The picture sparks specific memories — the way that people smiled around her, how her family shuffled to pose together, and the gloriously clear sky. She says, “You never have this foreplay before taking a selfie. There’s a whole different level of seriousness when composing an ‘official’ photograph at the Gateway.”

But it goes beyond officialising moments for Pandey. According to her, her father carries a watch which he purchased at Chor Bazaar when he first visited Mumbai as a little boy, and he brings it up every time he speaks of the city. The photograph of Pandey and her family is a similar talisman. “My dad’s experience in Mumbai is tied to the watch, like mine is tied to the photo. It’s how I will remember myself there,” she adds.

“You never have this foreplay before taking a selfie.

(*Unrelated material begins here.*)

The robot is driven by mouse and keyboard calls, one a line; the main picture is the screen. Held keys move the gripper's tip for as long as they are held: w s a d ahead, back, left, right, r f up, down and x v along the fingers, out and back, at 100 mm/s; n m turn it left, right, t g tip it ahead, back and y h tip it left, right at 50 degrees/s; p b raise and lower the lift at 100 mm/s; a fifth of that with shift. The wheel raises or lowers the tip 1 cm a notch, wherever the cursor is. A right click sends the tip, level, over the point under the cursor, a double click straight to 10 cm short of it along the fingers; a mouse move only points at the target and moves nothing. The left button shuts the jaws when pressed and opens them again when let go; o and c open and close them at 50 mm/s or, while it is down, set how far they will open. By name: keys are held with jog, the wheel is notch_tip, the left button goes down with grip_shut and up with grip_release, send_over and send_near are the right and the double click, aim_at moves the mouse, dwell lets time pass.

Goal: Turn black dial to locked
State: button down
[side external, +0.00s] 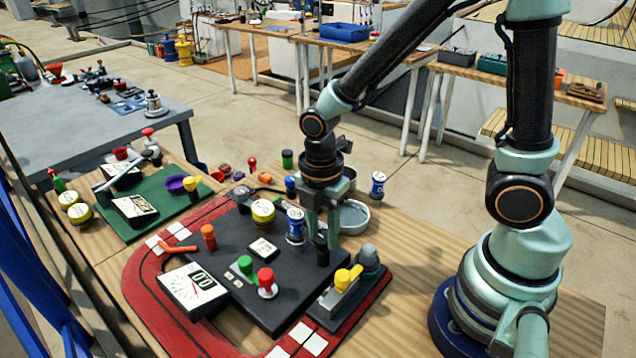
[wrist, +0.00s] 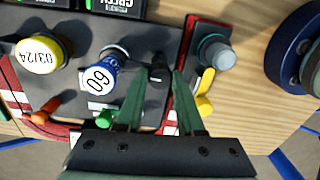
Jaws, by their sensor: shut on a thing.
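The black dial (side external: 322,253) stands upright at the right side of the dark panel (side external: 290,312). In the wrist view the black dial (wrist: 158,74) sits between the two green fingertips. My gripper (side external: 321,232) points straight down and is shut on the dial; the fingers also show in the wrist view (wrist: 160,82). The dial's lower part shows below the fingers in the side view. No locked mark can be read beside it.
A red knob (side external: 266,278), a green knob (side external: 245,265) and a yellow lever (side external: 347,278) are nearby. A gauge box (side external: 193,290) is at the left. Bare wood (side external: 425,250) lies right.

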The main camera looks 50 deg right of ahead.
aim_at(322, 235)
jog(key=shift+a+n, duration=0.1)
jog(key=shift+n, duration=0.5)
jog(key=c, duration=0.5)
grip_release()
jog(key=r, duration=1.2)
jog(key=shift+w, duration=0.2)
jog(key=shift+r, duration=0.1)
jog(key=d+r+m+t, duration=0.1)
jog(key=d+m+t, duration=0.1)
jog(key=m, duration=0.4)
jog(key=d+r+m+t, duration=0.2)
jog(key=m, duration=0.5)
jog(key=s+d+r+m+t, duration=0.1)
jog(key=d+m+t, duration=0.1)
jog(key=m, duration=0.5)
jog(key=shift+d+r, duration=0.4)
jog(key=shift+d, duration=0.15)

There’s a whole different level of seriousness when composing an ‘official’ photograph at the Gateway.”
– Shatakshi Pandey

Time

The photographers of Gateway are the memory keepers of Mumbai. Owning one of their clichéd pictures brings you epiphanies about what ties you to this city; about how this city breathes. A sentiment that resonates with writer and public policy analyst, Harnidh Kaur. “Mumbai is too breathless,” she says. “That point at the Gateway, where you get your picture clicked by the photographers, and loiter like they do, is a reclamation of breathing space.”

She was visiting with her maternal family. It was an ordinary day, one like any other. But it was the photograph handed to her that sealed the day in her memory. The Gateway and the Taj hotel have always been entrenched in history, but these photographers are the ones who truly mark their places in perpetuity.

“We understand time shifting by how it ages things around us,” adds Kaur. The albums that the Gateway photographers carry are living pages of shifting time — thousands of pictures across the years — showing us the city as it ages.

“That point at the Gateway, where you get your picture clicked by the photographers, and loiter like they do, is a reclamation of breathing space.”